In Boeing Boeing, Bernard has an intricate method for tracking his three women at all times — a system using flight schedules and copious notes to keep the sky attendants in check. Ideally, they should arrive one at a time at Bernard’s flat and leave before the next shows up.

The trio includes American Gloria (Sandi Stock), French lady Gabrielle (Zoe Darragh Garnett) and German Gretchen (JB Wing), all accomplished actors. [The day we attended, Ms. Stock was unable to perform due to illness and was replaced for that performance by Jamie Mattocks, herself an adept performer.]

While Bernard takes care of the intricate arrangements, he gets major help from his long-suffering maid, Berthe – excellently portrayed by highly admired, award-winning actress Angie Radosh – who whips around like a dervish to switch photos and flags and arrange meals to meet the varying tastes of the ladies in their comings and goings at Bernard’s place – a spot they all call ‘home.’

Angie Radosh as Berthe in Boeing Boeing, now playing at Boca Stage in the Delray Beach Playhouse. Photo by Amy Pasquantonio.

Helping to kick the wild action into overdrive is Bernard’s long-time friend, Robert (Kevin Cruz) who is staying at Bernard’s apartment until he relocates to Paris. He quickly gets to know the ladies – and even makes a move on one of them – unknown to his host.

His arrival does place him at Ground Zero when Bernard’s well-oiled tracking system begins to crumble. The advent of speedier jets and constant changes in flight schedules makes it nearly impossible to track the flight attendants and, eventually, all three end up at Bernard’s domicile at the same time. 
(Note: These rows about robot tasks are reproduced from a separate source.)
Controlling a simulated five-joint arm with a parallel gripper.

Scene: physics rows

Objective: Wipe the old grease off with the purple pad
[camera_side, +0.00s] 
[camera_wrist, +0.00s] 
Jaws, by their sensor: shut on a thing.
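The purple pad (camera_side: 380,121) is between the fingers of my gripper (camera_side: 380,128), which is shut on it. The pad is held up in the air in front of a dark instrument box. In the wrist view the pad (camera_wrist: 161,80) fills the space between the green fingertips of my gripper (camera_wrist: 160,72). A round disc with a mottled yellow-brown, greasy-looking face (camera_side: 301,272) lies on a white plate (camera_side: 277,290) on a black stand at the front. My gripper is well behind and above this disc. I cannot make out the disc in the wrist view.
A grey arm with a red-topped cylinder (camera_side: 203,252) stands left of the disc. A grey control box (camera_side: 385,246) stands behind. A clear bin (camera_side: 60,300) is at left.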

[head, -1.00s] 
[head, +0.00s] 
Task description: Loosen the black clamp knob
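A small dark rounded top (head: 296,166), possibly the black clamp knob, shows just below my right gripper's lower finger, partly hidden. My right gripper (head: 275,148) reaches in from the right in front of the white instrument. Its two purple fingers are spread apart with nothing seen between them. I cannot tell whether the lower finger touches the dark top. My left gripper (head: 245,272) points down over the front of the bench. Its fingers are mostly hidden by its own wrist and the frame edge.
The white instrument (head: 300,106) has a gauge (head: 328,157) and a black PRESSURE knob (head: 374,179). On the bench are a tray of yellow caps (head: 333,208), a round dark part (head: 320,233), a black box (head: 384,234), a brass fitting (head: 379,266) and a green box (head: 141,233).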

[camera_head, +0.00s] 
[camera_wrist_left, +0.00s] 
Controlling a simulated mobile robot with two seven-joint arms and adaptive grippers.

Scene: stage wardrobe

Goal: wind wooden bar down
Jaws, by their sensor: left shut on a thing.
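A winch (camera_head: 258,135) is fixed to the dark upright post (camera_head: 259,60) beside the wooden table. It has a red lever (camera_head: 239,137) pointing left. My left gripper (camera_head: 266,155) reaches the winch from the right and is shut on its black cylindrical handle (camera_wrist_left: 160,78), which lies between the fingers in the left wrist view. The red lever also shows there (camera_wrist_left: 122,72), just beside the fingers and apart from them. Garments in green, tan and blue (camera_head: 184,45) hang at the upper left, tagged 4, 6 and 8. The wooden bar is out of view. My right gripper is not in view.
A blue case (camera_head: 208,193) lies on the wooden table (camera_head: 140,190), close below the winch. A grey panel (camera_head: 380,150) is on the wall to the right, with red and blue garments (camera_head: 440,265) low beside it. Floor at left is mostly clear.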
So, when the going threatens to get tough, Bernard calls on Robert for help. Even together, they have their hands full coming up with excuses and explanations to satisfy the flight attendants’ growing curiosities – and doubts.

Clearly, it appears a catastrophe is in the offing. Lots of shouting and acting out takes place to keep the ladies from catching on, but they are savvy and suspicious. But just when Bernard’s plan seems ready to implode, an anticipated disaster is averted. Circumstances and attitudes among Bernard’s “harem” stat changing  drastically 

Unexpected situations happen – and the audience may be surprised and even flabbergasted by the play’s conclusion which is startling and astonishing. But listen carefully to make sure you don’t miss any of the dialogue, some of which is muffled.
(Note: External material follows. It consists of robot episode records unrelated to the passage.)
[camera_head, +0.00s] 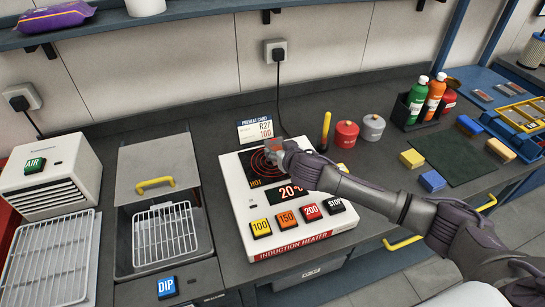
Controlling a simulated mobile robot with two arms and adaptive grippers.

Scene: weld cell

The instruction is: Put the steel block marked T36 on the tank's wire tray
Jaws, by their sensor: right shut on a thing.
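My right gripper (284,154) reaches in from the right and is shut on a small block, apparently steel, over the hot plate of the induction heater (300,248). The gripper hides most of the block, and I cannot read any marking on it or tell whether it touches the plate. The dip tank (125,250) stands left of the heater with its lid (140,168) raised. Its wire tray (165,235) shows in the opening and looks empty. My left gripper is not in view.
A preheat card (255,129) reading R27 100 stands behind the heater. An AIR blower (60,175) and a second wire rack (45,265) are at the left. A yellow-handled tool (326,130), cans and bottles stand at the back; coloured blocks lie around a dark mat (452,160).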

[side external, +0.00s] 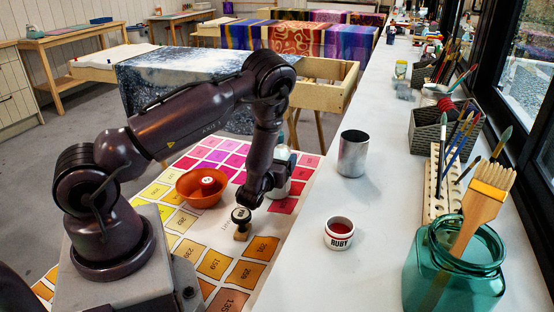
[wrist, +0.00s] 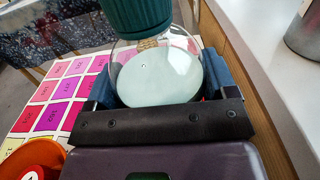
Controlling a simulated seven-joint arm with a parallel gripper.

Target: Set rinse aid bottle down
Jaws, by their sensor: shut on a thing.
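The rinse aid bottle (wrist: 160,75) is a clear, rounded bottle with pale contents and a dark teal ribbed top. My gripper (wrist: 158,88) is shut on it, with one blue finger on each side. In the side view the bottle (side external: 284,160) is partly hidden behind my wrist and gripper (side external: 272,183), over the right part of the colour swatch chart. I cannot tell whether its base touches the surface.
An orange bowl (side external: 190,198) with a red item inside and a stamp (side external: 241,226) stand on the swatch chart (side external: 185,222). The white counter (side external: 300,250) at right holds a metal cup (side external: 352,155), a RUBY pot (side external: 339,235) and a teal jar (side external: 450,275) with a brush.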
‘Boeing Boeing’ at the Delray Beach Playhouse. Photo by Amy Pasquantonio.

So, if you’re in the mood for a silly, sexy and farcical stage play combining the Boeing moniker with plenty of high-flying high jinks, just put your seat back in the upright position, fasten your seat belt and prepare for a madcap flight of fancy. 

Tickets for Boeing Boeing, which plays through Jan. 27, range from $39 to $49 and are available online at delraybeachplayhouse.com or by calling 561-272-1281. Performances are on Friday and Saturday at 2 and 8 p.m. and on Sunday at 2 p.m. Shows are also planned Wednesday and Thursday, Jan. 24 and 25 at 12:30 p.m., all at the Delray Beach Playhouse, 950 NW 9th St., Delray Beach.